“The Way We Were in 1973: From Mainstream Nostalgia to New Hollywood, Blaxploitation and Foreign Art Cinema,” the latest in an ongoing series of Cinema Roundtables sponsored by the Jane and Harry Willson Center for Humanities and Arts, will take place Oct. 25 at 4 p.m. in Room 150 of the Miller Learning Center.
Richard Neupert, Wheatley Professor of the Arts in the Franklin College of Arts and Sciences’ theatre and film studies department, will serve as moderator. The panelists are Freda Scott Giles, associate professor of theatre and film studies and African-American studies; Rielle Navitski, assistant professor of theatre and film studies; and Christopher Sieving, assistant professor of theatre and film studies.

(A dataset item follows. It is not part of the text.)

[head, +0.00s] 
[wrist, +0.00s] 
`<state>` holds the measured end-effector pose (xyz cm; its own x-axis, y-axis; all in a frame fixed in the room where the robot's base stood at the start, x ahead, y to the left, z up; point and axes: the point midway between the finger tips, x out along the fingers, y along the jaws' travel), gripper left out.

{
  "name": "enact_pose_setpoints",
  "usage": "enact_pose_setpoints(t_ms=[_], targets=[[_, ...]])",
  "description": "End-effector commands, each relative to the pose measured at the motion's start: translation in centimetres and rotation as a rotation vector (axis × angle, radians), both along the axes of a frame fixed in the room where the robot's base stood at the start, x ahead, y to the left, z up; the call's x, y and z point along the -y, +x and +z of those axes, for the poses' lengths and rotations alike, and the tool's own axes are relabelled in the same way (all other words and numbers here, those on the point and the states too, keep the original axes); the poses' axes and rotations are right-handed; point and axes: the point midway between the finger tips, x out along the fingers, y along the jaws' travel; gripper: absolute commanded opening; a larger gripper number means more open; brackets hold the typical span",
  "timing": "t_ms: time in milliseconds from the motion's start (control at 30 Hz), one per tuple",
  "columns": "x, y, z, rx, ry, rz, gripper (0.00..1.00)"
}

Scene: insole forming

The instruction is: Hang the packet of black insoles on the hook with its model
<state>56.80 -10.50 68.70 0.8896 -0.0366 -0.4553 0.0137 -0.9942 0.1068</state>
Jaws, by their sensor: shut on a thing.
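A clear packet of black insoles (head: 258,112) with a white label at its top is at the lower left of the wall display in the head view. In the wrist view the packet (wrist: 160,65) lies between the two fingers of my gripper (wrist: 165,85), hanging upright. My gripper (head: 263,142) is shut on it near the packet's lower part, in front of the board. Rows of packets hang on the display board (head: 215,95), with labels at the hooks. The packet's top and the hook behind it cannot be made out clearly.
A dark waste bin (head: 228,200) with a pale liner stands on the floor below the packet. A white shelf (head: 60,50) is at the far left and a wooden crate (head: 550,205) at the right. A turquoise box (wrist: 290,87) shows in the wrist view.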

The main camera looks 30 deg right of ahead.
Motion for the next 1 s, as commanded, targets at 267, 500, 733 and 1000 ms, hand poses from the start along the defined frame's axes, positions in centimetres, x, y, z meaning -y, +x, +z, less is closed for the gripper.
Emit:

The discussion expands on the Now and Then: 1973 exhibition at the Richard B. Russell Building Special Collections Libraries. The exhibition examines the converging, often conflicting American political events of that pivotal year, which saw the unfolding of the Watergate scandal, the Supreme Court’s Roe v. Wade decision and the Arab oil embargo.
“Hollywood was truly in transition during the early 1970s,” Neupert said. “The old studio system had crumpled and downtown theaters were being abandoned for boring suburban malls. A few big-budget star vehicles like The Sting were strong in 1973, but there was also an explosion of risky projects aimed at niche audiences, including The Exorcist, Mean Streets, Badlands and Bob Dylan in Pat Garrett and Billy the Kid. Plus, there were angry white male dramas like Walking Tall and Magnum Force playing against Cleopatra Jones and Coffy. We had great new movies by Truffaut, Bergman and Fellini, though Last Tango in Paris was dominating the art house box office. It was a great year to see American culture in transition on its movie screens.”
The Willson Center Cinema Roundtable meets to discuss topics of film history, criticism and theory. Neupert, the coordinator of UGA film studies, organizes and moderates the roundtables.